Altre voci invece sono mancate del tutto. È mancata quella collettiva degli educatori, degli operatori sociali. Nessun gruppo o associazione si è preso la briga di stilare un documento, di prendere posizione, di provare ad arginare banalità e generalizzazioni. Era successo negli anni scorsi, quando i ragazzi di quartiere erano stati vittime mortali – al Rione Traiano di un carabiniere e alla Sanità di un commando di camorristi – ma stavolta che sono carnefici è calato il silenzio. E non solo per il timore di essere fraintesi, per non rischiare di essere confusi con la parte sbagliata, ma soprattutto perché chi oggi fa intervento sociale opera in una dimensione del tutto asettica, neutra, “professionale”, integralmente subordinata ai discorsi contro cui dovrebbe far fronte.

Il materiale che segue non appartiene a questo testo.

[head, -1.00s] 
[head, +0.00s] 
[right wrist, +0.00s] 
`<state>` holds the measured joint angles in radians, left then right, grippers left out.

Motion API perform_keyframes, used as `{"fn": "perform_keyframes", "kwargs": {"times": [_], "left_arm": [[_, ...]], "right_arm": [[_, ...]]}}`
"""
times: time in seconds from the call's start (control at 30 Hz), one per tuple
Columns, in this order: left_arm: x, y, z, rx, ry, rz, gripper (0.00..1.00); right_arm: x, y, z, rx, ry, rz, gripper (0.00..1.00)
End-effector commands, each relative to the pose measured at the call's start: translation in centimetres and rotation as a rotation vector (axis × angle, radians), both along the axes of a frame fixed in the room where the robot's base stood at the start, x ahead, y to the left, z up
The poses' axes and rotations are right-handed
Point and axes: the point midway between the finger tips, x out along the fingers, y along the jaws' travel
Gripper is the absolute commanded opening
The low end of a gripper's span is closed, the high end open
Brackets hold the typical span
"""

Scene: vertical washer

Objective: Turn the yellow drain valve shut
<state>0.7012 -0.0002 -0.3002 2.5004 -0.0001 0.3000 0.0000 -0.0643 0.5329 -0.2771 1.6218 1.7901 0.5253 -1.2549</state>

Non esiste più da tempo una dimensione politica, critica, conflittuale di tale intervento, non esiste memoria né consapevolezza nelle attuali organizzazioni di essere eredi di un ruolo e di una funzione che non è stata sempre così integrata e servile, così accessoria ai poteri e alle sue retoriche.
Perché ogni volta che si tirano in ballo i ragazzi di strada napoletani, quel che viene a galla non è solo la sequela di speculazioni e trascuratezze sui quali è cresciuta la città odierna, ma anche tutta la nutrita galleria di chi ha provato ad andare in direzione contraria, e l’ha fatto alleandosi con i più giovani e diseredati: creando pratiche pedagogiche, aprendo spazi di condivisione, cercando le vie della consapevolezza e dell’emancipazione. Sono personaggi evocati abitualmente fuori dal loro contesto storico, come figurine patetiche e innocue, eppure gente come Mario Borrelli, il prete che condivise la strada con gli scugnizzi nel dopoguerra e con i baraccati negli anni Sessanta, come Felice Pignataro, l’inventore negli anni Ottanta del carnevale sociale, una formula che oggi ha messo radici in ogni quartiere, e come tanti altri, singoli e gruppi, anche in anni recenti, non erano sentinelle al servizio dell’ordine pubblico, ma persone che mettevano in discussione integralmente il mondo in cui vivevano, senza esitare a schierarsi dalla parte “sbagliata”, denunciando le responsabilità delle istituzioni anche quando ne facevano parte (Borrelli, per dire, arrivò a cambiare ordine religioso per sottrarre alla Curia il controllo del centro comunitario che aveva fondato a Materdei). Oggi le organizzazioni di intervento sociale cooperano sotto la stessa bandiera di politicanti, cardinali e banchieri, nel tentativo di tappare i buchi che si aprono nella tela del migliore dei mondi possibili. Gli squarci però continueranno ad aprirsi, in maniera sempre più disperata e brutale, e i primi a farne le spese saranno come sempre i più fragili, i più contigui al disagio e alla violenza.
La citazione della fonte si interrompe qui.